Direction
Count every line that has the word "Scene". Give the number, without anything more.

Task inputs
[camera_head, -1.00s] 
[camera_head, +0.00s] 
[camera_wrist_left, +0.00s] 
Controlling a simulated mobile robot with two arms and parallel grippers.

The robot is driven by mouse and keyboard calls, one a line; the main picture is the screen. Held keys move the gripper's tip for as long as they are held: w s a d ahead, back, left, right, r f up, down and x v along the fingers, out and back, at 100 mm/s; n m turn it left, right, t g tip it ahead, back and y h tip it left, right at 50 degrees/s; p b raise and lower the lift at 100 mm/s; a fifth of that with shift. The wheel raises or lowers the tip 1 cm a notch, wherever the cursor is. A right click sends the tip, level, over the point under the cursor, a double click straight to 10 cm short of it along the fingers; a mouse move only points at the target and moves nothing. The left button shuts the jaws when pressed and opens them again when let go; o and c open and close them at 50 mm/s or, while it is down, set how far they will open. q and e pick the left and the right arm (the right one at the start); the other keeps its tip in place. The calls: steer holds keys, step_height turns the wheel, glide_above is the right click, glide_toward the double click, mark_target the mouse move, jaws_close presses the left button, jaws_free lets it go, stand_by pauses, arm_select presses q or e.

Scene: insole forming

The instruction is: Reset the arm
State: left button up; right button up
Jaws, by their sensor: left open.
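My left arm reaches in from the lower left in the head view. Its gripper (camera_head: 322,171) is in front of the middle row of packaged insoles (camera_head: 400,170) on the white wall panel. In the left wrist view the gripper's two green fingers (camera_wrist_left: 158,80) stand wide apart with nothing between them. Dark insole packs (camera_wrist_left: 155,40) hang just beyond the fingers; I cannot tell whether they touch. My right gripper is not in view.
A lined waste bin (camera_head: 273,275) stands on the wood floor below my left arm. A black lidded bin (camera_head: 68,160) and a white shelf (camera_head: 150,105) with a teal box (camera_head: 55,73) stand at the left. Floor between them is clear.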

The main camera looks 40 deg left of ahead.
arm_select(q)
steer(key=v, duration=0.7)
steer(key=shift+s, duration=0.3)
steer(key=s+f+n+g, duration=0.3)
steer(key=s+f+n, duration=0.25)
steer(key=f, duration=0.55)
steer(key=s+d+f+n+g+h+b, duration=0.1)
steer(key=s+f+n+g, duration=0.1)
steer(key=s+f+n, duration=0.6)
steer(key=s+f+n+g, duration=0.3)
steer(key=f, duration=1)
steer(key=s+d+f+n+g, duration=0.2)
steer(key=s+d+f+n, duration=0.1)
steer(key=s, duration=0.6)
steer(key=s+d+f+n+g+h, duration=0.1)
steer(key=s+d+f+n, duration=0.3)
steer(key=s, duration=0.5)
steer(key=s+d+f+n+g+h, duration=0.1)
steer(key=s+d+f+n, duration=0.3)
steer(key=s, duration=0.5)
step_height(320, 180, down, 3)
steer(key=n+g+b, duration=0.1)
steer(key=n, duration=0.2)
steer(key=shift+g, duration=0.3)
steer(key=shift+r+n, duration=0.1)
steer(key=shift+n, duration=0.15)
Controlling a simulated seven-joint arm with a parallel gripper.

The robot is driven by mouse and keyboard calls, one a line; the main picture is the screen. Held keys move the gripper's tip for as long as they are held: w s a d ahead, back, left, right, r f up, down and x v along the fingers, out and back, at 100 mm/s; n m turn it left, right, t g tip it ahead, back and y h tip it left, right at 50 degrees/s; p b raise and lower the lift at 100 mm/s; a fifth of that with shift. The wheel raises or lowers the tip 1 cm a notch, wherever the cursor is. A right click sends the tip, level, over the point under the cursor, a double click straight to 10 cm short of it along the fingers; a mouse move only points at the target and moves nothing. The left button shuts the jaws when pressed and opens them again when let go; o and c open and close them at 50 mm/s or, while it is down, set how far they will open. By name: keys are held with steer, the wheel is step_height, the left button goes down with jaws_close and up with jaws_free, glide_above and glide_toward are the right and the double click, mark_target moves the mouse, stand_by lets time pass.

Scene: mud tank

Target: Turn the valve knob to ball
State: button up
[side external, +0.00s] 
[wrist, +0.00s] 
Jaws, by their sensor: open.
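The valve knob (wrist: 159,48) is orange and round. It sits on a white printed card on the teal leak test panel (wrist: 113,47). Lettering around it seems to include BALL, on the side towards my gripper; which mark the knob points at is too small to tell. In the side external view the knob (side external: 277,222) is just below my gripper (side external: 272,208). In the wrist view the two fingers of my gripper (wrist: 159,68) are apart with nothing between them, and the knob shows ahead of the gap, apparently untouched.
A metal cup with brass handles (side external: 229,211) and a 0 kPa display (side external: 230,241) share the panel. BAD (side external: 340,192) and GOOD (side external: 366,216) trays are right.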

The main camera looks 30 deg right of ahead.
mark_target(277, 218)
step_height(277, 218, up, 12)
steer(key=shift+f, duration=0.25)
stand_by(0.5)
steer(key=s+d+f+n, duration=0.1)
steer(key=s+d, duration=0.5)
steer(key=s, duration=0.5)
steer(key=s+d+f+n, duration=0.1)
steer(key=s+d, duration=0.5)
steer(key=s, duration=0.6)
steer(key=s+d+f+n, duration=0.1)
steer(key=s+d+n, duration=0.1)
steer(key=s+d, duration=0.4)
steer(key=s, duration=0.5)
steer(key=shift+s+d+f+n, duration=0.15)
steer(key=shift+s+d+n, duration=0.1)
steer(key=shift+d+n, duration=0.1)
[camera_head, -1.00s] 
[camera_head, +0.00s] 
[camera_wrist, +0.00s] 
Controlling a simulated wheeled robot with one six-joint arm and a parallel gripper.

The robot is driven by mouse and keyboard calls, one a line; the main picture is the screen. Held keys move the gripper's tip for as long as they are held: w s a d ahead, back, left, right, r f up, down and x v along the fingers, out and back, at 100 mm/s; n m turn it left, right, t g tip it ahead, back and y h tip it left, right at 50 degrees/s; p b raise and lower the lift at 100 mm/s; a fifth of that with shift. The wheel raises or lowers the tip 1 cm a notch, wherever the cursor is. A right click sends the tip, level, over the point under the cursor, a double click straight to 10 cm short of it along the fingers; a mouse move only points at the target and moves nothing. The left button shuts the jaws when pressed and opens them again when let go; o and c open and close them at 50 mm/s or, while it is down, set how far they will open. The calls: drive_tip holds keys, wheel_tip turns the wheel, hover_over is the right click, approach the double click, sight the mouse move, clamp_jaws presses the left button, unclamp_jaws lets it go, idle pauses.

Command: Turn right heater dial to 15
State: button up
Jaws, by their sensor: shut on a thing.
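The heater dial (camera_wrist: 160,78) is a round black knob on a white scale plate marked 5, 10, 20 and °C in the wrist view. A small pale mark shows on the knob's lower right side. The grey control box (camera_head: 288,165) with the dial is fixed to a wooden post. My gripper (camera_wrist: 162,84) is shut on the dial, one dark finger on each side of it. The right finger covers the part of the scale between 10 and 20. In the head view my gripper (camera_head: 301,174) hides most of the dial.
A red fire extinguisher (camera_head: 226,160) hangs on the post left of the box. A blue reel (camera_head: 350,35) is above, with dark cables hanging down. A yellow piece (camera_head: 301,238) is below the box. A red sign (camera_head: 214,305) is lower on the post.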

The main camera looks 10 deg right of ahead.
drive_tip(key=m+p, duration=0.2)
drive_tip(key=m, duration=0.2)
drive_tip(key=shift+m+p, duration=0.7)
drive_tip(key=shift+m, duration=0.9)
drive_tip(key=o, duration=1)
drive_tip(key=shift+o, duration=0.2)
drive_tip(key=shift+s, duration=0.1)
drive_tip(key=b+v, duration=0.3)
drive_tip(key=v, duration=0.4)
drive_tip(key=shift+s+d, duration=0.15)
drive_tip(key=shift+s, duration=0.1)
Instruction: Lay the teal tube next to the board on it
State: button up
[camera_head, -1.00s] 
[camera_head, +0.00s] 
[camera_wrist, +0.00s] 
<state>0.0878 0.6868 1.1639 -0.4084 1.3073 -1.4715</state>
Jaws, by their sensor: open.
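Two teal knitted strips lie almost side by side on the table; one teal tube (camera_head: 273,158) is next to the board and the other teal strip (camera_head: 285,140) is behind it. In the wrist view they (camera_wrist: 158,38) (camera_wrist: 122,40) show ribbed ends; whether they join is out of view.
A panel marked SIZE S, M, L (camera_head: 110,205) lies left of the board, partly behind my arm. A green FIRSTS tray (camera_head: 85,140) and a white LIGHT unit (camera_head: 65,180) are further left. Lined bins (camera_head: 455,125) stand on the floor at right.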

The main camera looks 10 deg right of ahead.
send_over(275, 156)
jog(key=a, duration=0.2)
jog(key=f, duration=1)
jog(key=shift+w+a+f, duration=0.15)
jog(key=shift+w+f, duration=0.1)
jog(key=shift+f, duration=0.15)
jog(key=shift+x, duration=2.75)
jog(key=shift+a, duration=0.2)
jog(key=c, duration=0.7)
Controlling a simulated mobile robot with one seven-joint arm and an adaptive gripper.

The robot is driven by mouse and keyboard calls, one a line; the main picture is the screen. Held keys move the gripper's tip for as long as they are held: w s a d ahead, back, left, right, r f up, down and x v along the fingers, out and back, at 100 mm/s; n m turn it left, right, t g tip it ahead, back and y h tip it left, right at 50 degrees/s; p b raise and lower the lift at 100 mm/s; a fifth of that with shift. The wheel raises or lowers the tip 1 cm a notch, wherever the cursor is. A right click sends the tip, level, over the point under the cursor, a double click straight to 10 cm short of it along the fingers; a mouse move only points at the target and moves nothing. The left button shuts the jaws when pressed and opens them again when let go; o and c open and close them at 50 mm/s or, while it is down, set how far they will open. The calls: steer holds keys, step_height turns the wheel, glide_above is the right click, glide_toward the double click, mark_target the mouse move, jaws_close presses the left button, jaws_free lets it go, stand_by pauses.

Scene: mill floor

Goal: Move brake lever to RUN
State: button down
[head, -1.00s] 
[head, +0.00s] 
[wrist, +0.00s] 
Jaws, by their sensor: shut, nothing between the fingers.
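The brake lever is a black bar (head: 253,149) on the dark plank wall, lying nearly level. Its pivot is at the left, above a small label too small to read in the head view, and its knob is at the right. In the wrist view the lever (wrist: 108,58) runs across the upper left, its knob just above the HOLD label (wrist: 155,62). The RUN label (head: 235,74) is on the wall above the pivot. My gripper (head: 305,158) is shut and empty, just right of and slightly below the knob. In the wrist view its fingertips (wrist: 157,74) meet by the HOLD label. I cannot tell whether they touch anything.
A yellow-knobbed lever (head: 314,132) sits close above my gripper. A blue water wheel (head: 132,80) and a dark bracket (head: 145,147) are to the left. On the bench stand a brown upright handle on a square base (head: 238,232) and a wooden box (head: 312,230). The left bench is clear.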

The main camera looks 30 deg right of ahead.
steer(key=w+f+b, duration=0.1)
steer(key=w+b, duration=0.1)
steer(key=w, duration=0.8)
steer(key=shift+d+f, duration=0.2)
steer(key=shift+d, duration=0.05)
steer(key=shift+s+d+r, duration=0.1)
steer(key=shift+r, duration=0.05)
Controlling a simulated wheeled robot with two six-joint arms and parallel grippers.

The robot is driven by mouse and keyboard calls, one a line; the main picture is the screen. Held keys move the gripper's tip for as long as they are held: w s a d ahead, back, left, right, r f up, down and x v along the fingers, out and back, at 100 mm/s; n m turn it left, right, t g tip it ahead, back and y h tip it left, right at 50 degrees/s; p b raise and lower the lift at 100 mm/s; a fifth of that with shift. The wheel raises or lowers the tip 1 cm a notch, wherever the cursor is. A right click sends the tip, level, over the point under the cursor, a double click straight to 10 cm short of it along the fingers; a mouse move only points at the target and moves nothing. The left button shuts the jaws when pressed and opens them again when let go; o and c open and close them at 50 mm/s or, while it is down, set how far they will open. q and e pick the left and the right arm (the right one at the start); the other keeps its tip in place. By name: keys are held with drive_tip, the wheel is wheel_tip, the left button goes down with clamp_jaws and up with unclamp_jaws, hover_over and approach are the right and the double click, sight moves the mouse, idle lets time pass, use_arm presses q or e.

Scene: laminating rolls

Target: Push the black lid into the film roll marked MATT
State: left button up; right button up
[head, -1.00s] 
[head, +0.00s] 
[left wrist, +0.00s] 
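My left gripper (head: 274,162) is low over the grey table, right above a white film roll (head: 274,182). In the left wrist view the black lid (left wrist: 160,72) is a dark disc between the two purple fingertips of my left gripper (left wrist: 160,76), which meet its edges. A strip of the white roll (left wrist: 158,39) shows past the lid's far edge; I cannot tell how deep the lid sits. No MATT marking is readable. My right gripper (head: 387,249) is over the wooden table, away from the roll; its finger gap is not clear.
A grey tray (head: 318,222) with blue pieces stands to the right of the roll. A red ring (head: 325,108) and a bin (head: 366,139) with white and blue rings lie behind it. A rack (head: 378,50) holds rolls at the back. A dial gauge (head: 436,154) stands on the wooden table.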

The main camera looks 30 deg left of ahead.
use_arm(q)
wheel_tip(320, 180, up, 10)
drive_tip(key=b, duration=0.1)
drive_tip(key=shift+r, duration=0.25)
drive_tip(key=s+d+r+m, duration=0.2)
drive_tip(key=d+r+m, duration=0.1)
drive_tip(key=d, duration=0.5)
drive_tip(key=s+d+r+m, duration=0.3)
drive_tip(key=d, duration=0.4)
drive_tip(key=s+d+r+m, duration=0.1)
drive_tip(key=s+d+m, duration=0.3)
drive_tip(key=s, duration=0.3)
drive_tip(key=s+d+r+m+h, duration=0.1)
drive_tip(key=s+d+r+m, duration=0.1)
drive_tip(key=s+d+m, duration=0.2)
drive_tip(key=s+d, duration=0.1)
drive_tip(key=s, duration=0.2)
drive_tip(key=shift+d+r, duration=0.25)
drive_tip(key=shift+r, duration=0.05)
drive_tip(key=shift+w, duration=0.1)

Response
4